■ **TASK INPUTS**

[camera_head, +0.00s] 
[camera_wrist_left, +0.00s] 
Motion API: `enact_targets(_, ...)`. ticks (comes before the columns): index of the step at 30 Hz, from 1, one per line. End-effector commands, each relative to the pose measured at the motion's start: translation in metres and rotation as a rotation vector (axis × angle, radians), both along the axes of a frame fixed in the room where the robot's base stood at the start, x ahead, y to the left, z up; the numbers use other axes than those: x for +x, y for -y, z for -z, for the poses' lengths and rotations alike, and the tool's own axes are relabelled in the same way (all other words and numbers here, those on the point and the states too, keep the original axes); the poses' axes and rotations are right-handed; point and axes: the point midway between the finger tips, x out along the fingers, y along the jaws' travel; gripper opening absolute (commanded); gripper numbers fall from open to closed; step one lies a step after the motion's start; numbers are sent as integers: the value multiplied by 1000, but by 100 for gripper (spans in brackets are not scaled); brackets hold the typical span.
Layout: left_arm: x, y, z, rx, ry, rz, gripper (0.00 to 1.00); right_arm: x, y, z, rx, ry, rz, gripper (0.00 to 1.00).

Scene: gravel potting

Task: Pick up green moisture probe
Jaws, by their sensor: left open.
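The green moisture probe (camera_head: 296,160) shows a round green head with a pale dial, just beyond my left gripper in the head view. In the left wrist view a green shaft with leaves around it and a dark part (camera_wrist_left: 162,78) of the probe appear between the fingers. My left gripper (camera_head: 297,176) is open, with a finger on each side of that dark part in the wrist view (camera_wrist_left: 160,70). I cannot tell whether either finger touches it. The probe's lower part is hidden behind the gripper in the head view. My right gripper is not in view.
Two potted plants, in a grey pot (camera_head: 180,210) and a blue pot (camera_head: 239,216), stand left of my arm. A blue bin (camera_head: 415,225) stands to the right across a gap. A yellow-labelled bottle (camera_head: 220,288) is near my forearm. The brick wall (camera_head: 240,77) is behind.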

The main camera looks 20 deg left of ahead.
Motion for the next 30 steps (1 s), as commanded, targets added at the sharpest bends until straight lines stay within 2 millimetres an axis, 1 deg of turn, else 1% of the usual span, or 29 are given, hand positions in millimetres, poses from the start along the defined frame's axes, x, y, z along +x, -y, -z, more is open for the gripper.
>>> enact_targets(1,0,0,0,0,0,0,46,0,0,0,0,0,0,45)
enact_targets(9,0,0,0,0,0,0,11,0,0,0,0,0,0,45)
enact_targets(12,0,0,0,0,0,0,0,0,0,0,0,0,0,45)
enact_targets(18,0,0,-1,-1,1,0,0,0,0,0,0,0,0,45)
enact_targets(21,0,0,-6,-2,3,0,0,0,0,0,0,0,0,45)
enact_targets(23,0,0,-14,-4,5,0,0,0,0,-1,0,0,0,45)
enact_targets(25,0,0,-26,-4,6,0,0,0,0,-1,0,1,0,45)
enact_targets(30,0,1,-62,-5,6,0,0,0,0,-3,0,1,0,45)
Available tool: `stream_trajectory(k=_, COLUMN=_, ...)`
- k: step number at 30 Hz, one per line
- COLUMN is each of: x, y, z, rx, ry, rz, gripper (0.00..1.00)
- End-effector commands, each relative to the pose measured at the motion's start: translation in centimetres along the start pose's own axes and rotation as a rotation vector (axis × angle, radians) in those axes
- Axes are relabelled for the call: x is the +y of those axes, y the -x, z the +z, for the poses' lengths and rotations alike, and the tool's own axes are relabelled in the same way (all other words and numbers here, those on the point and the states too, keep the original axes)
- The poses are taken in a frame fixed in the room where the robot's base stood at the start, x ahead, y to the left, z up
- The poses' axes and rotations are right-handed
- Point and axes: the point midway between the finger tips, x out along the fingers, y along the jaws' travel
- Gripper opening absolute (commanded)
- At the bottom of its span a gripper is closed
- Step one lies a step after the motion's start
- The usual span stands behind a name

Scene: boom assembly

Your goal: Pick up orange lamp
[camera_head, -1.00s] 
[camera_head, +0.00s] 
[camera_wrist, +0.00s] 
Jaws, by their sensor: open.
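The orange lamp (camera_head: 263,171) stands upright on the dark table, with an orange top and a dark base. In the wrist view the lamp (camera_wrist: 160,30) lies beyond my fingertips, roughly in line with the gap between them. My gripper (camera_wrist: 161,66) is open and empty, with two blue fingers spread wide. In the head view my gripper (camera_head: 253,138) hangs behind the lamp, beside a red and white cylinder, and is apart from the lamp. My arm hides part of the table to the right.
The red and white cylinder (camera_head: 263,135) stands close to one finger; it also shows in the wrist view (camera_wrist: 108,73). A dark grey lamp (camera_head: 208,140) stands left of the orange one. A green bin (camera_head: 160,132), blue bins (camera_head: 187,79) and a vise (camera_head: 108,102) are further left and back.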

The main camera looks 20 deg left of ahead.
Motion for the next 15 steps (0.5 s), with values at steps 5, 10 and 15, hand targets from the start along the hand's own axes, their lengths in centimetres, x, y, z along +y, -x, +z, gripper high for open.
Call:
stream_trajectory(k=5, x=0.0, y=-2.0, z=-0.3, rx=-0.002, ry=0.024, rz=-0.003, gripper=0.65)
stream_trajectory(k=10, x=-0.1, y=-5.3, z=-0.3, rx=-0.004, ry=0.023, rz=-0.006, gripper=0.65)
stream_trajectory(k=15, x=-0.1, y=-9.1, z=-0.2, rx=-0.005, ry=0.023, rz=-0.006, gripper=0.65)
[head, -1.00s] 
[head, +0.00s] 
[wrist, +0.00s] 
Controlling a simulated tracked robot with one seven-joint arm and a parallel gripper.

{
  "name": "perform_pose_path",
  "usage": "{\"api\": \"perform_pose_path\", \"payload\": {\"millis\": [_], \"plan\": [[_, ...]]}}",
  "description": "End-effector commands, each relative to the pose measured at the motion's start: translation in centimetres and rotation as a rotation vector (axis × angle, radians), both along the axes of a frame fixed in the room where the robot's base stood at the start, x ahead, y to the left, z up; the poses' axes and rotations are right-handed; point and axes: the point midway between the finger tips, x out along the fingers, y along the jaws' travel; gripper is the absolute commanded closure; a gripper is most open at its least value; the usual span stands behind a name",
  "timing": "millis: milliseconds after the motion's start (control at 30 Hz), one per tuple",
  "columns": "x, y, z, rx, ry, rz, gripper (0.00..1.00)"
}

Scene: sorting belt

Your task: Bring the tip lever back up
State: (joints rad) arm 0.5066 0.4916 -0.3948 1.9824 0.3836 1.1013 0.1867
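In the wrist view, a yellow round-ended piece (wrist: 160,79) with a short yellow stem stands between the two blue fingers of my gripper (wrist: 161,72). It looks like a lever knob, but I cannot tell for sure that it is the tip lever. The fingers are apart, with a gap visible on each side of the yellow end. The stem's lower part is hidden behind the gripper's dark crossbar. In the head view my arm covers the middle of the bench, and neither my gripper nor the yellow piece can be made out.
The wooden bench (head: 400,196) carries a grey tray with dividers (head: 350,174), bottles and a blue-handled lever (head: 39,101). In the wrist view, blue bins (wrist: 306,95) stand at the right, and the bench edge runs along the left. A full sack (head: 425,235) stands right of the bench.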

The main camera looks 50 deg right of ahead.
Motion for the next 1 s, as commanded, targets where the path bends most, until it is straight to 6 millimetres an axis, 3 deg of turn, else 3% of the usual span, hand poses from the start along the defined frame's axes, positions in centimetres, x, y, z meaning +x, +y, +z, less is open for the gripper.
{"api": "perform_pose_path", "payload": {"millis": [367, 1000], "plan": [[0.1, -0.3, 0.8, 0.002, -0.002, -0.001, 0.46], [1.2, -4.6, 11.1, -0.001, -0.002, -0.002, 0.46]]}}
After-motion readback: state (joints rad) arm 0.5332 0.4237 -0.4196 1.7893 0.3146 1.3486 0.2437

■ **OBJECTIVE**
Begin at the line containing "- At the bottom", end at the line containing "[camera_wrist, +0.00s]", and reproduce every line in that range exactly, both ends included.

■ **RESPONSE FOR THIS EXERCISE**
- At the bottom of its span a gripper is closed
- Step one lies a step after the motion's start
- The usual span stands behind a name

Scene: boom assembly

Your goal: Pick up orange lamp
[camera_head, -1.00s] 
[camera_head, +0.00s] 
[camera_wrist, +0.00s] 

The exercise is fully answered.